US’s Reciprocal Tariffs: Impact on India’s energy, oil, and gas sectors

US tariffs on India's energy sector are not just geopolitical but also a complex legal issue affecting corporates, causing increased legal discourse across the industry supply chain.

RoydadNaft –  The imposition of US tariffs on India’s energy sector is not merely a geopolitical concern— it is a complex legal issue with broad ramifications for corporates which will increase legal discourse between corporates across the industry supply chain, observes Deepto Roy of Shardul Amarchand Mangaldas & Co.

India’s energy, oil, and gas sectors have been heavily influenced by global market dynamics, with the US and the European Union (EU) playing pivotal roles as trade partners.
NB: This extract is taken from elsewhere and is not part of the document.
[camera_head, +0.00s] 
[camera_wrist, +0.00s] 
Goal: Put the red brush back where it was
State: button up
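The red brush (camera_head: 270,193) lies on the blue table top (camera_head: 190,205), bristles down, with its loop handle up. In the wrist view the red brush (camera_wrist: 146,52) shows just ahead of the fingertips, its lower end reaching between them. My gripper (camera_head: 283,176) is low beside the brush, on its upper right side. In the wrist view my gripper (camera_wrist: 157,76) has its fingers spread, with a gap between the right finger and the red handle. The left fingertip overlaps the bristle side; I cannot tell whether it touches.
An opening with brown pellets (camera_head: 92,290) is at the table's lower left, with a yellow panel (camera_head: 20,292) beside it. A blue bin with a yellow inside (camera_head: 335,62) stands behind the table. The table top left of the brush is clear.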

As India continues to be an active player in the global energy markets, any shifts in trade policies—particularly those coming from major stakeholders like the US — trigger significant changes in market dynamics, pricing, and supply chains.

The imposition of US tariffs on Indian energy exports presents both short-term and long-term challenges, requiring businesses in India’s oil and gas sectors to adopt agile strategies to mitigate risks, optimise supply chains, and remain competitive in a rapidly evolving landscape.

India has been walking a geopolitical tightrope with the purchase of Russian crude. On one hand, offering Russian crude at affordable prices is not just key for continued profitability of both public and private sector oil and gas companies but is ultimately crucial for the country’s energy security.

At the same time, India has been particularly careful in ensuring that there is no overt opposition to the US and EU led sanctions on Russian crude, particularly to not upset the growing continuously growing ties with the US. Today’s tariff announcement does not make any reference to Russian crude or products for India and therefore this will have to be monitored for the foreseeable future. 

The imposition of tariffs will likely create upward pressure on the cost of Indian exports to the US energy market. Indian energy exporters would face increased tariffs on their products, leading to higher prices for US consumers and making Indian goods less competitive compared to other suppliers or  exporters. As a result, demand for Indian energy products could fall, forcing companies to explore alternative markets—likely at lower prices, thereby shrinking their profit margins.

For Indian companies, such a shift could trigger overproduction or idling in the domestic market. As the supply-demand balance is disrupted, Indian energy producers may struggle to find new buyers who are willing to absorb the increased costs. This could also exacerbate the existing challenges in the domestic market, where there are already concerns about the stability and security of energy supplies.

The impact of US tariffs on supply chains threaten to be significant, particularly for companies relying on US imports / licensing for specialised technology (such as LNG regasification technologies), drilling equipment, and refining machinery from global suppliers. A rise in tariffs on these crucial supplies would inevitably increase operational costs, placing an additional burden on the energy companies already facing rising input costs. This could be particularly difficult for India’s refining sector, which does rely on US sourced technologies for operational efficiency. India’s ongoing investments in expanding pipeline networks and City Gas Distribution (CGD) systems will face budgetary constraints if procurement costs rise due to tariff-induced price hikes. 

The imposition of tariffs could also trigger legal and contractual issues for companies operating in India’s energy sector, especially those engaged in long-term contracts with US suppliers. Many Indian firms rely on long-term contracts with US partners for the supply of LNG, crude oil, and technological services. If tariffs raise the cost of these goods or delay shipments, Indian firms may face difficulties in honoring the terms of their contracts.

Legal clauses such as force majeure, hardship provisions, and material adverse change clauses may be triggered, leading to disputes, high legal costs, and potential damage to reputations. Legal counsel will need to advise on strategies to mitigate risks, including renegotiating terms or pursuing alternative suppliers to ensure that operations continue smoothly despite the introduction of tariffs.

The imposition of US tariffs on India’s energy sector is not merely a geopolitical concern— it is a complex legal issue with broad ramifications for corporates which will increase legal discourse between corporates across the industry supply chain. Companies must stay ahead of these developments by assessing contract vulnerabilities, regulatory shifts, and legal remedies under international law and their individual contracts. By doing so, Indian energy companies can ensure continuity, reduce liability, and maintain investor confidence amid uncertain global trade conditions.